The next effort to locate the remains of Amelia Earhart's lost aircraft will involve two submarines, cost $3 million, and unfold near a coral atoll in the Pacific over 30 days next summer.
The mission is led by researchers at the University of Hawaii and The International Group for Historic Aircraft Recovery, or TIGHAR.
TIGHAR believes that the legendary aviator crashed on the reefs near the Pacific island of Nikumaroro, an island rim shaped like the outline of a foot. Artifacts found on the island — including buttons, bits of rouge and a jar of freckle cream — indicate to the group that Earhart may have stayed on the island as a castaway for at some days after her crash, and died there.
Earhart's famous Lockheed Electra airplane has never been recovered.
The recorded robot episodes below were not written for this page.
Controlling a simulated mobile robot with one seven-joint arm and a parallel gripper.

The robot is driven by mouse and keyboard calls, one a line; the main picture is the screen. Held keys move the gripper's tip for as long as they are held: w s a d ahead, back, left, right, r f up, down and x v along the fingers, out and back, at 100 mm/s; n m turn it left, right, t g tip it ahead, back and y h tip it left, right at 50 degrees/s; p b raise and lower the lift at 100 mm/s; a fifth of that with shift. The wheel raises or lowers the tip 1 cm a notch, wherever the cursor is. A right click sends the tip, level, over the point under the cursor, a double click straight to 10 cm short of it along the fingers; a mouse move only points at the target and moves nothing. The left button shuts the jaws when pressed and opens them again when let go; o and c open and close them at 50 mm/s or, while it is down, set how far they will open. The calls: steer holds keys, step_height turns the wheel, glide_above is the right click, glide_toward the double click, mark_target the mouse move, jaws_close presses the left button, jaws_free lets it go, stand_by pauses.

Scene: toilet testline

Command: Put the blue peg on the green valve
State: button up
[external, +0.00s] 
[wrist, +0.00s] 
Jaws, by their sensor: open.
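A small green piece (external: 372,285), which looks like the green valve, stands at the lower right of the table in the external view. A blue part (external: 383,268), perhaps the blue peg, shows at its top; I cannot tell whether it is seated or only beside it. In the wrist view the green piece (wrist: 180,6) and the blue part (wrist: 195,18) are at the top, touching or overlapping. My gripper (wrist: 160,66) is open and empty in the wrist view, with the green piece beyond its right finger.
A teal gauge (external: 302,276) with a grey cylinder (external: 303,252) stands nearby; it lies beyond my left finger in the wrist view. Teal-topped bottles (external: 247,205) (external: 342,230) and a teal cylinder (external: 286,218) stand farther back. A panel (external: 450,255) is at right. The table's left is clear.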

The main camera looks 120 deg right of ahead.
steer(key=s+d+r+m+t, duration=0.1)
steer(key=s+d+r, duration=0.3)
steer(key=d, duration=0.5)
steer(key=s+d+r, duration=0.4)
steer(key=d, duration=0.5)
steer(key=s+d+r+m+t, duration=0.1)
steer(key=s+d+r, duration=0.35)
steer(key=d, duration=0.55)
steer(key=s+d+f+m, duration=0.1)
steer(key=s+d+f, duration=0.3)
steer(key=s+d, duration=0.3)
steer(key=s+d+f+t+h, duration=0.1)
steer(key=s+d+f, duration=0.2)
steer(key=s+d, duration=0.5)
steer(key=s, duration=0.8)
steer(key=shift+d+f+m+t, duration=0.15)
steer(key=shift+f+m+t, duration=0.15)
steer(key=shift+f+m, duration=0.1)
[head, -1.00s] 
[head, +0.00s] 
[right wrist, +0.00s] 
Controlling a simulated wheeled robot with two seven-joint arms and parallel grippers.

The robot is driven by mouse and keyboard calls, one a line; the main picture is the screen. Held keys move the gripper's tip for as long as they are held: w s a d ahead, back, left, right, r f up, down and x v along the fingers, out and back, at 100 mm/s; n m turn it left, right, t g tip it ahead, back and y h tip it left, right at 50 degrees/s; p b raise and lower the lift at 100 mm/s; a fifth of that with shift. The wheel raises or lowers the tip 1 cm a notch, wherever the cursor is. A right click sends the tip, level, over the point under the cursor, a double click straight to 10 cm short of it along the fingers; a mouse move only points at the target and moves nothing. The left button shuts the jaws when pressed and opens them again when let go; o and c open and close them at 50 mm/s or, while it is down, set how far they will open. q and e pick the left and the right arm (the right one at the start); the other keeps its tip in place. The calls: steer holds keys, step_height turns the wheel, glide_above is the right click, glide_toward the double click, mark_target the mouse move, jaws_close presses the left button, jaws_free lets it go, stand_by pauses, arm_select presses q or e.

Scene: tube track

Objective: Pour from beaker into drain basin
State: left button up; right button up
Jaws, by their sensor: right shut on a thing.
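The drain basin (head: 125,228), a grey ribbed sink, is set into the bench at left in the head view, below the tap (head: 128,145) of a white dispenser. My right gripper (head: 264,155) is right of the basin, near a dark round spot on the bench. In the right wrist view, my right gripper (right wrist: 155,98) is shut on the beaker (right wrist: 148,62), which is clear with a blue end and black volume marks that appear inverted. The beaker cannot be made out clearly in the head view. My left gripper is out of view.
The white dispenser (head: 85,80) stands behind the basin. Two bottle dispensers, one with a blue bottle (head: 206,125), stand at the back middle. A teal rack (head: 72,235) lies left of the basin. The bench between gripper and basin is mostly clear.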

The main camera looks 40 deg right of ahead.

Starting in mid-August in 2014, representatives from the Hawaii Undersea Laboratory and TIGHAR will dive to a depth of 1,000 meters (3,280 feet) every day for about a month, scouring the reefs around the island for aircraft remains.
In June, sonar imaging turned up signs of an airplane like the plane that Earhart was flying, near Nikumaroro.
Earhart last made contact during a flight across the Pacific Ocean on July 2, 1937, on the last leg of a trip around the world. After radioing about running low on gas, both she and her navigator, Fred Noonan, disappeared. Since then, Earhart's saga has become the stuff of legend, and even opera.